Il rischio sociale, con la disabilità, è sempre lo stesso: o sei uno storpio da eliminare o sei quasi una divinità. E invece tutti noi, disabili e non, siamo persone comuni, con limiti e pregi, punti di forza e debolezze.
23 Aprile 2013 | di

Un ritornello celebre, quello di Luca Carboni e della sua Ci vuole un fisico bestiale. Uno di quei ritornelli da cantare sotto la doccia e che recita: «Resistere agli urti della vita». Una frase che ora ci chiama a riflettere sulla triste vicenda di Oscar Pistorius, prima protagonista di sfide olimpioniche e sociali d’esempio per tutti e ora comparsa fissa nella cronaca nera delle pagine dei principali giornali.

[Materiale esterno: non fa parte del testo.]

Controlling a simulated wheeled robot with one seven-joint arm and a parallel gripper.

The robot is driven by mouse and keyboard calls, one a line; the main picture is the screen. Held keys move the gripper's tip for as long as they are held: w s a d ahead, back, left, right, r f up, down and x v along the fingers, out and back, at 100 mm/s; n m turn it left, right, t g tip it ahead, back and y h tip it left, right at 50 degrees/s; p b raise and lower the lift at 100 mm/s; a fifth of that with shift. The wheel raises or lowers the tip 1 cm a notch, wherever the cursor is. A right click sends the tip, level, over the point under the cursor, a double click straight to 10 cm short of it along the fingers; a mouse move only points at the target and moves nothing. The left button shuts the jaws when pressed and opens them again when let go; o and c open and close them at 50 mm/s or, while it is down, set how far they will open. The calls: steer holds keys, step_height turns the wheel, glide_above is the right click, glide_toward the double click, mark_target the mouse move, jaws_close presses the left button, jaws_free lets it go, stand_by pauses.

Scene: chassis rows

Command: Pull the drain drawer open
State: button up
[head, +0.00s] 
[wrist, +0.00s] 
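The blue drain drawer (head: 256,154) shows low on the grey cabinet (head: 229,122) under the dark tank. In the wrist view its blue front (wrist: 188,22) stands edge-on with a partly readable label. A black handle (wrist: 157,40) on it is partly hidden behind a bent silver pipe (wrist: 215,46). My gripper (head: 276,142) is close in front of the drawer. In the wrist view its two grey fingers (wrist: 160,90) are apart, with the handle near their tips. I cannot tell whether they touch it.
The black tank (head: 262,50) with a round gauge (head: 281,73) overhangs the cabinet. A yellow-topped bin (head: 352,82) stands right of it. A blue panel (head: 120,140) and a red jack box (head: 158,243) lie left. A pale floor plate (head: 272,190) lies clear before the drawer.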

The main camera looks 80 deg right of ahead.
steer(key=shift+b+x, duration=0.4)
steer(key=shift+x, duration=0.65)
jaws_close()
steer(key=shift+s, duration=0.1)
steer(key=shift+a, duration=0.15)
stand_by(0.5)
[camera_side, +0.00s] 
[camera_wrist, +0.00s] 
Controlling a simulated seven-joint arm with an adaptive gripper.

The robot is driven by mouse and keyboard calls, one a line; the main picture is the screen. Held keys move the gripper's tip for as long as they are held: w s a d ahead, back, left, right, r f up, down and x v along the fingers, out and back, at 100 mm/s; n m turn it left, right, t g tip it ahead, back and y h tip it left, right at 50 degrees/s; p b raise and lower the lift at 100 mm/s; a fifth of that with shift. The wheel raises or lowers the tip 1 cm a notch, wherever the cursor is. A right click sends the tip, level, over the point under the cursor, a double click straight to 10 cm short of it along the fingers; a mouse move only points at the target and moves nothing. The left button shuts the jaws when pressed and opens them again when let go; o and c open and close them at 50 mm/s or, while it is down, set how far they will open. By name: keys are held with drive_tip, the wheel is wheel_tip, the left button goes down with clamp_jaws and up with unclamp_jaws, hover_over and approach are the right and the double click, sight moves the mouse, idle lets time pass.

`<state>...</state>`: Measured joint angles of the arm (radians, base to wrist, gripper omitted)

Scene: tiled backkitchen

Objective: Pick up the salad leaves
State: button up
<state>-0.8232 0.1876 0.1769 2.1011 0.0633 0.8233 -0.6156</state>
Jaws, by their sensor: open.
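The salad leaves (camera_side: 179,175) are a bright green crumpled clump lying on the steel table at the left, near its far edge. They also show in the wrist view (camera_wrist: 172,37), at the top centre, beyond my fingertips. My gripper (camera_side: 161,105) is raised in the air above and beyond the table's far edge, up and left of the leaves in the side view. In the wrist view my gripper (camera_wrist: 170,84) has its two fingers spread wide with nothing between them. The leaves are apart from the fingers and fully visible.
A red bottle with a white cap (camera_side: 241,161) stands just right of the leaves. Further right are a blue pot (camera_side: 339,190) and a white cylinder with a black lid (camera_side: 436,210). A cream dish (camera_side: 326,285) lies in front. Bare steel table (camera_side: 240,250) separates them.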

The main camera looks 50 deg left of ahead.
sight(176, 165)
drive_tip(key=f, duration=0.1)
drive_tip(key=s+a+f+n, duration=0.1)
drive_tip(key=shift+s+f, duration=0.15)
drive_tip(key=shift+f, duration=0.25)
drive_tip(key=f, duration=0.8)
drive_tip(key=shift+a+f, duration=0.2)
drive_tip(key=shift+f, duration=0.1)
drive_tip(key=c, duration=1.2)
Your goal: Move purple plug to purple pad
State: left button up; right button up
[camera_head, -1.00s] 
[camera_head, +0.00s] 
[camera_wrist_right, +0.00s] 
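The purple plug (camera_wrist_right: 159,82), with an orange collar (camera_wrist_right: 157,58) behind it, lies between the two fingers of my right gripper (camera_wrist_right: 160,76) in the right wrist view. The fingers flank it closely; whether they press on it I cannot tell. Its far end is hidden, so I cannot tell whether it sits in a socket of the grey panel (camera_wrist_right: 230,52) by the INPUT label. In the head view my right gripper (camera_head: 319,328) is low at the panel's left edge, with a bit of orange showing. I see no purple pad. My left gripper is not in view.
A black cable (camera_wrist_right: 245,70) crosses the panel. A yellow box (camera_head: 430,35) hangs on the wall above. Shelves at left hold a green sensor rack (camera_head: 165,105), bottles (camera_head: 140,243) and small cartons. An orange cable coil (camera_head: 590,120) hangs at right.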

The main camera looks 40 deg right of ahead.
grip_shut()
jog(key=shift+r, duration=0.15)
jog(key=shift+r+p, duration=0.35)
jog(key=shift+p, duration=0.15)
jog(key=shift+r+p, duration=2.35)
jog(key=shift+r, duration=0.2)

Non voglio in questa sede ripercorrere o entrare nel merito del gesto di cui Pistorius è accusato, mi interessa piuttosto ragionare con voi sull’eco culturale di questa storia drammatica. Tra le tante lettere che ho ricevuto, lettere di delusione e rammarico per il crollo di un mito tanto amato, ce n’è stata una in particolare che ha catturato la mia attenzione. Elena, l’autrice della lettera, invita a soffermarci su un concetto importante: la responsabilità del mito. Una responsabilità, a ben vedere, che il mito non ha scelto, ma che gli è stata attribuita dal pubblico, fomentata da immaginari collettivi in virtù, talvolta, dei propri desideri di rivalsa e riscatto.
 
È chiaro che di modelli c’è sempre bisogno: ci permettono di andare avanti e di accompagnare i nostri sogni e le nostre battaglie quotidiane. Ma, il caso Pistorius lo insegna, i modelli non sono infallibili. Lo scarto, continua Elena, è proprio qui. Una vicenda del genere, pur essendo tragica, si inscrive purtroppo nell’ambito della normalità. Perché di titanio, Pistorius ha solo le gambe. Le persone diversamente abili non sono per forza migliori dei normodotati, ed è giusto che sia così.
L’essere dei leader, mi chiedo a questo punto, può rivelarsi alla lunga un peso insostenibile? Se il personaggio si libera della propria facciata, di lui che cosa resta? Si potrebbe fare questo stesso discorso per molti altri, come la giovane Beatrice Vio, detta Bebe, priva dei quattro arti e osannata da tutti a prodigio della scherma, la quale, in fondo, è solo una ragazza comune che un giorno, proprio come chiunque altro, potrebbe improvvisamente e dolorosamente scoprirsi tale.
 
Sopportare questo ruolo non è affatto facile. Bisogna davvero, come cantava Luca Carboni, avere un fisico bestiale e imparare a dosare le forze, altrimenti si rischia di soccombere, una sensazione che, nel mio piccolo, provo anch’io in tante situazioni. Nelle attività scolastiche, nei convegni, nelle interviste, sento il «dovere» di ponderare i miei atteggiamenti, di sbagliare il meno possibile per il ruolo che rivesto. Riconosco che alcune volte fatico a gestire questa pressione.
Il rischio, con la disabilità, è sempre lo stesso: o sei uno storpio da buttare giù dalla Rupe Tarpea o sei quasi una divinità.
Lo sapevano bene i Greci, che ci hanno regalato due esempi perfetti, Edipo, zoppo e bandito dalla nascita in previsione della sua colpa incestuosa, e Tiresia, l’indovino cieco portatore della verità del Fato. L’importante, al solito, è non estremizzare. Il confine è sottile, quasi invisibile, ma c’è ed è palpabile.

E voi, vi sentite più eroi tragici o più indovini?